Sweden Vattnäs Chamber Music Festival 2023 [3] – From Here to Eternity – Music That Survives Everything: Anna Sjögren (recitation), Lovisa Huledal (mezzo-soprano), Karin Mobacke (soprano), Amelia Jakobsson (soprano), Anna Larsson (contralto), Göran Eliasson (tenor), Kristoffer Töyrä (bass-baritone), Johannes Marmén (violin), Amalie Stalheim (cello), Eelis Malmivirta (French horn), Octavian Leyva Dragomir (piano), Martin Sturfält (piano), Michael Engström (piano), Marmén Quartet, Vattnäs Strings, Earendel Quintet / Fredrik Burstedt (conductor). Vattnäs Concert Barn, 15.7.2023. (GF)
Vocal music dominated the first two days of the festival, and initially the third and last day continued in the same vein. Early and fairly late twentieth-century music was the common denominator, with Alban Berg and Alma Mahler representing the early years, actually the years immediately after the turn of the century. Alban Berg is of course associated with the Second Viennese School and the development of the twelve-tone technique, but when he composed Sieben Frühe Lieder between 1905 and 1908 he was still influenced by the late Romantic school, and in later years they have become very popular and generated several recordings. Karin Mobacke sang them excellently with beautiful tone and expressivity and her enunciation was beyond reproach. Moreover she introduced the songs charmingly. Lovisa Huledal also introduced Alma Mahler’s Fünf Lieder and told the depressing story of how her husband forbade her to continue composing when they had married. Towards the end of his life he still changed his mind and helped Alma to publish the some of the songs, which now have begun to get a foothold in the standard repertoire. Lovisa Huledal was also expressive and nuanced and sang with great warmth. As a charming encore Karin and Lovisa sang Brahms’s Vier Duetten, Op.61 about the sisters who loved the same man. A light-hearted conclusion. Octavian Leyva Dragomir was, as usual, a lenient accompanist.
With Shostakovich’s Seven Romances on Poems by Aleksander Blok (Op.127) we were transported to a quite different world, where ‘Gloom Enwraps the Sleeping City’ as the title of the fourth poem says. The cycle was composed in 1967 for Galina Vishnevskaya and her husband Mstislav Rostropovich. It is set for soprano and piano trio, but all four parts come together only in the last song. It is a dark and frightening work and with the involved and intense singing of Amelia Jakobsson and the perceptive playing of Johannes Marmén, Amalie Stalheim and Martin Sturfält this was a deeply moving experience. The atmosphere was breathless in the concert barn.

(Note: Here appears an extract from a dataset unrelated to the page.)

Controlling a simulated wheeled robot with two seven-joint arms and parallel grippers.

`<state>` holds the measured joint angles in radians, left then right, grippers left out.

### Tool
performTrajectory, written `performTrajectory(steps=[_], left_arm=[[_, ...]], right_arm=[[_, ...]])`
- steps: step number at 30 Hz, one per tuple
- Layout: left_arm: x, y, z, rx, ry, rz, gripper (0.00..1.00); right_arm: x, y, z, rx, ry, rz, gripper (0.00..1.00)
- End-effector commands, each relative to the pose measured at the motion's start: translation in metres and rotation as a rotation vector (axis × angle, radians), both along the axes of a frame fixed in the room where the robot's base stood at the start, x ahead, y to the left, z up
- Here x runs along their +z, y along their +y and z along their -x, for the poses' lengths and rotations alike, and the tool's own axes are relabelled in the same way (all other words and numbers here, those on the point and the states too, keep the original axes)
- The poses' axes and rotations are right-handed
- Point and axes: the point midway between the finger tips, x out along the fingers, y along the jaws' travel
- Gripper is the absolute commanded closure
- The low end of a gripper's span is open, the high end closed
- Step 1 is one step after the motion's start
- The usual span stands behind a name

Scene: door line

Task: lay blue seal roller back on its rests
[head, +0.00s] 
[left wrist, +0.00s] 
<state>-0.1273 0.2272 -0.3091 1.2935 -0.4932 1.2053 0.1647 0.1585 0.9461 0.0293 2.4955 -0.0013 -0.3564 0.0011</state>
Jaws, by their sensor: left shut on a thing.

What to play after this? The only possible answer is: Something just as gripping. Schubert’s Winterreise certainly qualifies, and Winterreise was the choice – not the whole cycle but a selection of nine songs. They were sung by the young bass-baritone Kristoffer Töyrä, who made great impact with a Rangström song on the first day. Here, accompanied by the excellent Octavian Leyva Dragomir, he could blossom out to the full. His imposing but also softly sensitive voice made the most of folk song like gems like Der Lindenbaum and Frühlingsglaube, but he impressed even more in the more tragical songs in the second part of the cycle. In Die Krähe and the two final songs, Die Nebensonnen and Der Leiermann he stood out as a fully-fledged lieder singer with a rich array of vocal colours and nuances. Now I look forward to hearing him in the complete cycle. He certainly has the measure for it.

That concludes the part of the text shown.